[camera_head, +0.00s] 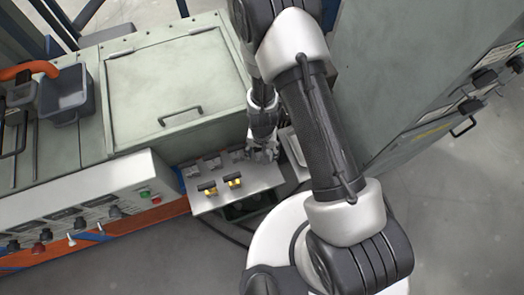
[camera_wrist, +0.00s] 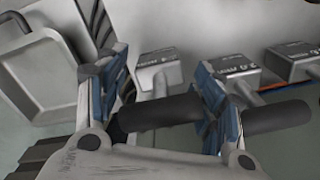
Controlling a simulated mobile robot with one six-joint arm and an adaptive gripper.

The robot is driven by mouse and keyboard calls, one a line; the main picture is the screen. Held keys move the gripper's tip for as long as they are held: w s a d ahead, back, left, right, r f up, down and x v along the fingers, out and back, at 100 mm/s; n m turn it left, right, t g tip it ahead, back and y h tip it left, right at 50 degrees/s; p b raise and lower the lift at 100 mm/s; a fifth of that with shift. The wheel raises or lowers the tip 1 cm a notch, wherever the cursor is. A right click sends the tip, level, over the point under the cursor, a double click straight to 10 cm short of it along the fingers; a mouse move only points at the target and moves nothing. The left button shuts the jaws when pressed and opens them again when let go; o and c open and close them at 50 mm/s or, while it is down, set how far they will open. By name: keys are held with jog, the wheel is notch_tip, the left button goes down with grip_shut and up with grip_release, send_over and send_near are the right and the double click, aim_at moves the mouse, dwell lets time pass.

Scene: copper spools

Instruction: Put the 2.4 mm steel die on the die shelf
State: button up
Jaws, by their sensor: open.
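My gripper (camera_head: 264,152) is at the right end of a grey shelf plate (camera_head: 258,180). In the wrist view its two blue-padded fingers (camera_wrist: 160,75) are apart. A grey steel die block (camera_wrist: 158,68) with a stem and a dark cylindrical handle (camera_wrist: 155,114) lies between them; the left finger is by the handle's left end, the right finger by its right end. I cannot tell whether they touch. A second grey die (camera_wrist: 235,70) and a third grey die (camera_wrist: 293,62) stand to the right. Their labels are hard to read, so I cannot tell which is 2.4 mm.
Two brass dies with black handles, one left (camera_head: 208,188) and one right (camera_head: 234,181), stand on the plate's front part. A pale tray (camera_wrist: 38,72) is close on the left in the wrist view. A control panel (camera_head: 110,200) and a tall cabinet (camera_head: 420,80) flank the plate.

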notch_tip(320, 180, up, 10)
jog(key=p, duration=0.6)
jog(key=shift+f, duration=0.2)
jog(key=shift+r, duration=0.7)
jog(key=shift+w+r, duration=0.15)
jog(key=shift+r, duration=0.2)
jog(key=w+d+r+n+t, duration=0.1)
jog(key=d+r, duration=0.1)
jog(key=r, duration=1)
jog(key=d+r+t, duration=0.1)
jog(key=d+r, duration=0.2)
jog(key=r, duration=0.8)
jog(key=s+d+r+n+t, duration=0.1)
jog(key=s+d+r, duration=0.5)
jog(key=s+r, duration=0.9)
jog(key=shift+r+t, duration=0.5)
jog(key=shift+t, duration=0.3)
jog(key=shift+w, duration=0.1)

++++++

Transcribe the whole listing exactly. Pictures are excluded.

[camera_head, +0.00s] 
[camera_wrist, +0.00s] 
Controlling a simulated mobile robot with one six-joint arm and an adaptive gripper.

The robot is driven by mouse and keyboard calls, one a line; the main picture is the screen. Held keys move the gripper's tip for as long as they are held: w s a d ahead, back, left, right, r f up, down and x v along the fingers, out and back, at 100 mm/s; n m turn it left, right, t g tip it ahead, back and y h tip it left, right at 50 degrees/s; p b raise and lower the lift at 100 mm/s; a fifth of that with shift. The wheel raises or lowers the tip 1 cm a notch, wherever the cursor is. A right click sends the tip, level, over the point under the cursor, a double click straight to 10 cm short of it along the fingers; a mouse move only points at the target and moves nothing. The left button shuts the jaws when pressed and opens them again when let go; o and c open and close them at 50 mm/s or, while it is down, set how far they will open. By name: keys are held with jog, the wheel is notch_tip, the left button goes down with grip_shut and up with grip_release, send_over and send_near are the right and the double click, aim_at moves the mouse, dwell lets time pass.

Scene: copper spools

Instruction: Put the 2.4 mm steel die on the die shelf
State: button up
Jaws, by their sensor: open.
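My gripper (camera_head: 264,152) is at the right end of a grey shelf plate (camera_head: 258,180). In the wrist view its two blue-padded fingers (camera_wrist: 160,75) are apart. A grey steel die block (camera_wrist: 158,68) with a stem and a dark cylindrical handle (camera_wrist: 155,114) lies between them; the left finger is by the handle's left end, the right finger by its right end. I cannot tell whether they touch. A second grey die (camera_wrist: 235,70) and a third grey die (camera_wrist: 293,62) stand to the right. Their labels are hard to read, so I cannot tell which is 2.4 mm.
Two brass dies with black handles, one left (camera_head: 208,188) and one right (camera_head: 234,181), stand on the plate's front part. A pale tray (camera_wrist: 38,72) is close on the left in the wrist view. A control panel (camera_head: 110,200) and a tall cabinet (camera_head: 420,80) flank the plate.

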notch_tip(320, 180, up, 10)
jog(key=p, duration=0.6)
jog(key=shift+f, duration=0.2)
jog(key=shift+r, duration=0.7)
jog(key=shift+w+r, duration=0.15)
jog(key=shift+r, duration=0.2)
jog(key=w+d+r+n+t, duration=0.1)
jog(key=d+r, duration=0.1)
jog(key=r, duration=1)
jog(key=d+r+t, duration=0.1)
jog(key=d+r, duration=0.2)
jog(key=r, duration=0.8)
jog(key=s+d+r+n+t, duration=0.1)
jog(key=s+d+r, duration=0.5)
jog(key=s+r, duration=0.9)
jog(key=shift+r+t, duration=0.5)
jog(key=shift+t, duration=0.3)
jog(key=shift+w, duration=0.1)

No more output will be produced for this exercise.